Jestem w głębokim szoku, ale skierowanym w zupełnie innym kierunku. Moje porażenie nie wynika bowiem z faktu, że obejrzałam dzieło, ale raczej z tego, że Liam Neeson zgodził się zagrać w czymś tak okropnym. Nie da się tego oglądać bez zniesmaczenia, irytacji i oburzenia. Zero logiki czy realizmu, dramatycznie mało rozrywki. Nuda!
Podobno znawcy wilków już wypowiedzieli się w dramatycznym tonie na temat tego, jak pokazane są te zwierzęta w filmie Carnahana. Przypominają trochę krwiożercze zombie, atakujące bez reszty, bezmyślnie, byle tylko zabić. A przecież wilki to coś znacznie więcej niż tylko maszyny do zabijania! Ale do rzeczy. Gdzieś na Alasce rozbija się samolot przewożący do domu ludzi z platformy wiertniczej. Wśród ocalałych jest Ottway, specjalista od tropienia i zabijania dzikich zwierząt. To właśnie on namawia pozostałych przy życiu mężczyzn, aby pójść w stronę lasu. Być może tam znajda schronienie przed wilkami, całym stadem, które tropi ich bez wytchnienia i eliminuje w coraz to bardziej brutalny sposób.

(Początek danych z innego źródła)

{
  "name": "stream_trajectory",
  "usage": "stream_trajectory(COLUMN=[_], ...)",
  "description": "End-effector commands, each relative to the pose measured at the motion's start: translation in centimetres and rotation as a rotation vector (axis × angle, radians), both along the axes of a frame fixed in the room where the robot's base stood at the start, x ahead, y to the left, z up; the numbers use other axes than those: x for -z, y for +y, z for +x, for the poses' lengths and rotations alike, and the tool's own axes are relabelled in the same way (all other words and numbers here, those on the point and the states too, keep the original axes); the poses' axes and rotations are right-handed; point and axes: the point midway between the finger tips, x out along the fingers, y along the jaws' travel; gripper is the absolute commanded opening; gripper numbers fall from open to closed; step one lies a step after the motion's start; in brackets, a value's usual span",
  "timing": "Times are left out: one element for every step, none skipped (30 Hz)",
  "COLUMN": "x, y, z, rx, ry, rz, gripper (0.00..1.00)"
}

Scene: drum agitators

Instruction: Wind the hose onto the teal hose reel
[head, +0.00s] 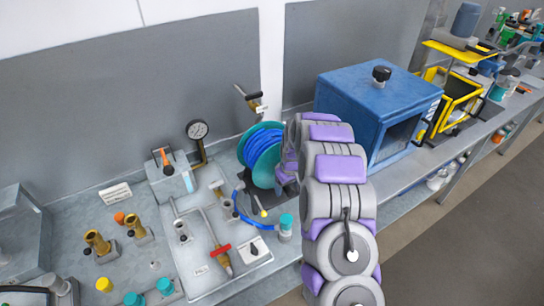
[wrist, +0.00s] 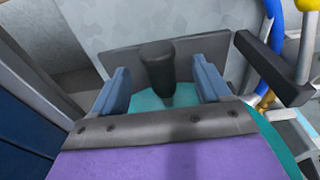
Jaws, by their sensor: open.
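The teal hose reel (head: 263,172) stands on the bench against the grey back panel, with blue hose (head: 262,142) coiled on it. A length of hose runs from the reel down to the bench front. My gripper (wrist: 158,76) is at the reel's right side, and my arm hides part of the reel in the head view. In the wrist view a dark cylindrical handle (wrist: 157,62) stands between the two open fingers, with gaps on both sides. The teal reel face (wrist: 180,97) shows behind the fingers. My fingertips are hard to make out in the head view.
A blue box (head: 375,95) with a black knob stands just right of my arm. A pressure gauge (head: 197,131) and a plate with valves and a red handle (head: 220,249) are left of the reel. Brass fittings (head: 97,242) stand at the left. A yellow frame (head: 460,90) is farther right.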

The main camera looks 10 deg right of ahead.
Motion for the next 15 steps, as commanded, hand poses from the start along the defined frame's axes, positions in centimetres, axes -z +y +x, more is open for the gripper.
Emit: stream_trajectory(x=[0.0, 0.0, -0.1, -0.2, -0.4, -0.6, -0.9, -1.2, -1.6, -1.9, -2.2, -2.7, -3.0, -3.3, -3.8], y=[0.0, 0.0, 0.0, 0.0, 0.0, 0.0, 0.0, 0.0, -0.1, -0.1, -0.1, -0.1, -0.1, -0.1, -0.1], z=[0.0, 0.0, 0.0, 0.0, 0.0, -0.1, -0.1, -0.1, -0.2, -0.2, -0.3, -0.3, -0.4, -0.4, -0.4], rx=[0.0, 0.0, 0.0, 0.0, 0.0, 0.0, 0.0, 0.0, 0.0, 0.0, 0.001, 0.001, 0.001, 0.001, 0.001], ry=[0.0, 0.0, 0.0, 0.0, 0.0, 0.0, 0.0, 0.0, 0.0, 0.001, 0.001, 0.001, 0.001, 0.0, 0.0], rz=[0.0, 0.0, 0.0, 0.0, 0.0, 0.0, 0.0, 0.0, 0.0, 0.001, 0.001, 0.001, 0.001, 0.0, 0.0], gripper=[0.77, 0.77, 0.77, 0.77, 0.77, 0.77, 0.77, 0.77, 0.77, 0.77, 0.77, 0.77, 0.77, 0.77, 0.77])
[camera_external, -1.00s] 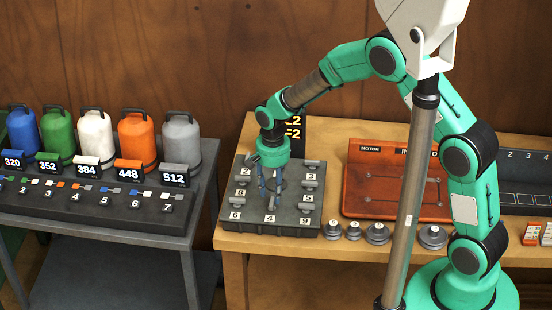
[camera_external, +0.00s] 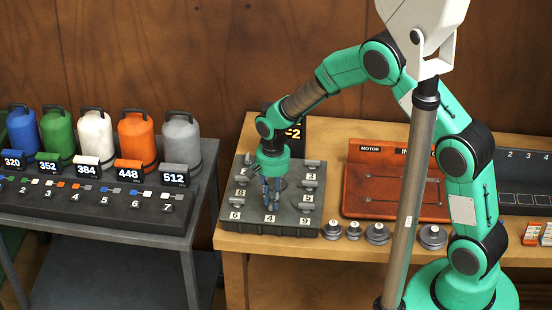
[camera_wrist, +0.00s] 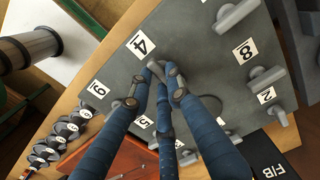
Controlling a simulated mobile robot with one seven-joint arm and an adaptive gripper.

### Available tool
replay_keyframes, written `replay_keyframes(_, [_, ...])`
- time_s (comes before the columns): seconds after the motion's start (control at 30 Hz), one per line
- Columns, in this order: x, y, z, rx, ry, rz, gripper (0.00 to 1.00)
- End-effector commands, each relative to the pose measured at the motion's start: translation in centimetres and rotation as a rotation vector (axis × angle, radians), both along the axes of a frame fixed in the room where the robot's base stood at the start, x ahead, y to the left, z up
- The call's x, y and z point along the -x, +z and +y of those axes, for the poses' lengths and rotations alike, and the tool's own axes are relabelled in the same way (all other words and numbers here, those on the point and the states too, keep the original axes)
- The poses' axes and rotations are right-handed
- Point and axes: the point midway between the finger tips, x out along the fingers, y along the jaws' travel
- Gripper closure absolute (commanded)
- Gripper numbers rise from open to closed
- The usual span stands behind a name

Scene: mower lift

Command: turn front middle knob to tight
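The front middle knob (camera_wrist: 154,67) is a grey bar knob beside the label 4 on a dark grey panel (camera_external: 240,221). It is mostly hidden by my fingers in both views. My gripper (camera_external: 270,202) points down over the front middle of the panel. In the wrist view its blue fingers (camera_wrist: 156,82) are close together around the knob, with their tips near the panel. I cannot tell whether they press on the knob. No tight mark is readable.
Other bar knobs stand close by, such as the one by 8 (camera_wrist: 264,78) and the one by 9 (camera_external: 305,207). Several grey round weights (camera_external: 377,233) and a red-brown tray (camera_external: 370,207) lie to the right. A dark display (camera_external: 295,130) stands behind the panel.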

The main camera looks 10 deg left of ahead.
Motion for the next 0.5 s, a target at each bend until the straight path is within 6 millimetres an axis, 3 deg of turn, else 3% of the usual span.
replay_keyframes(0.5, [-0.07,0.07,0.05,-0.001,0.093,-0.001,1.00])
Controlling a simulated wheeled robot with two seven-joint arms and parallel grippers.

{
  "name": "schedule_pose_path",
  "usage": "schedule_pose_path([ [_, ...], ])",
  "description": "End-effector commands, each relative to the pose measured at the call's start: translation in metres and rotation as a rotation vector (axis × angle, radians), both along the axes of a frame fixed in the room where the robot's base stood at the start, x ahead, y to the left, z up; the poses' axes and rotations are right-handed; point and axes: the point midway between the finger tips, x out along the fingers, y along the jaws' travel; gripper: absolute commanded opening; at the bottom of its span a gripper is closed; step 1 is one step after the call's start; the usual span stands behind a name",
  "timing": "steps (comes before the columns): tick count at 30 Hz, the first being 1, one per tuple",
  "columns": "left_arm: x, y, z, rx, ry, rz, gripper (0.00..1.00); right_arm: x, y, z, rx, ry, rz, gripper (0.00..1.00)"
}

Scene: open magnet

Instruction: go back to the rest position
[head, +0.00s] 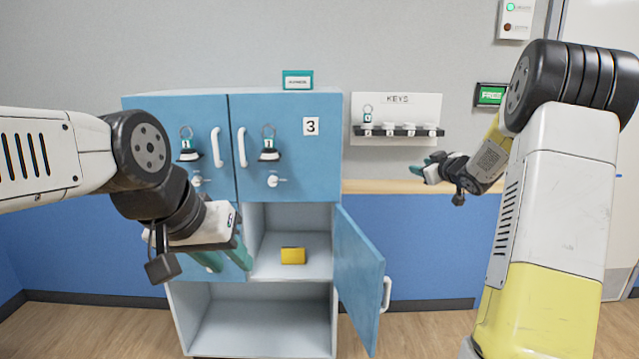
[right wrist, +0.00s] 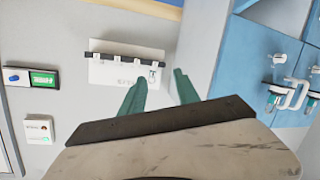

A potem mamy już z górki. Pójdziesz za potrzebą, zje cię wilk. Jesteś ranny, zje cię wilk. Jesteś zmęczony i odstajesz od grupy – zje cię wilk. Jeśli już nie masz w ogóle siły, zostajesz nad rzeką, żeby w ładnej scenerii zjadł się wilk. W ten koszmarnie schematyczny a miejscami idiotyczny sposób pozbywamy się kolejnych bohaterów, a nam pozostaje jedynie obstawiać, czy ktoś przeżyje. Jest męcząco i obrzydliwie. Ale to nie wszystko. Całą tą, już ledwie strawną sieczkę serwowaną przez komputerowo wygenerowane bestie, Carnahan (reżyser i współautor scenariusza) postanowił zapakować jeszcze w naprawdę niestrawną filozofię bohatera z przeszłością. Stąd liczne wizje ukochanej kobiety, jakie doświadcza Ottway i jego teksty, jakie wygłasza co rusz do towarzyszy niedoli. Moim ulubionym jest monolog dotyczący tego, jak wygląda śmierć. Nie da się tego przeżywać, miejscami nie da nawet słuchać. W paru momentach trudno jest nie kibicować wilkom, może jakby się sprężyły i zjadły wszystkich od razu, my mielibyśmy chociaż kilkanaście minut krócej tego filmowego cierpienia.
Bo też całość dłuży się po prostu niemiłosiernie! Pozostaje mieć tylko nadzieję, że tak dobry aktor jak Liam Neeson zagrał w tym filmowym nieporozumieniu przez jakiś przegrany zakład, przez przypadek, w żadnym zaś wypadku umyślnie i z premedytacją. W udzielonym wywiadzie, twierdził, że na planie jadł wilcze mięso, żeby wczuć się w rolę. Nie pomogło. Nie da się w to zaangażować, nie da rady się przejąć, a jedyne pozytywne odczucie to uczucie ulgi, kiedy widać w końcu napisy końcowe. To prawdziwe przetrwanie. Tyle że dla widza, a nie dla aktorów.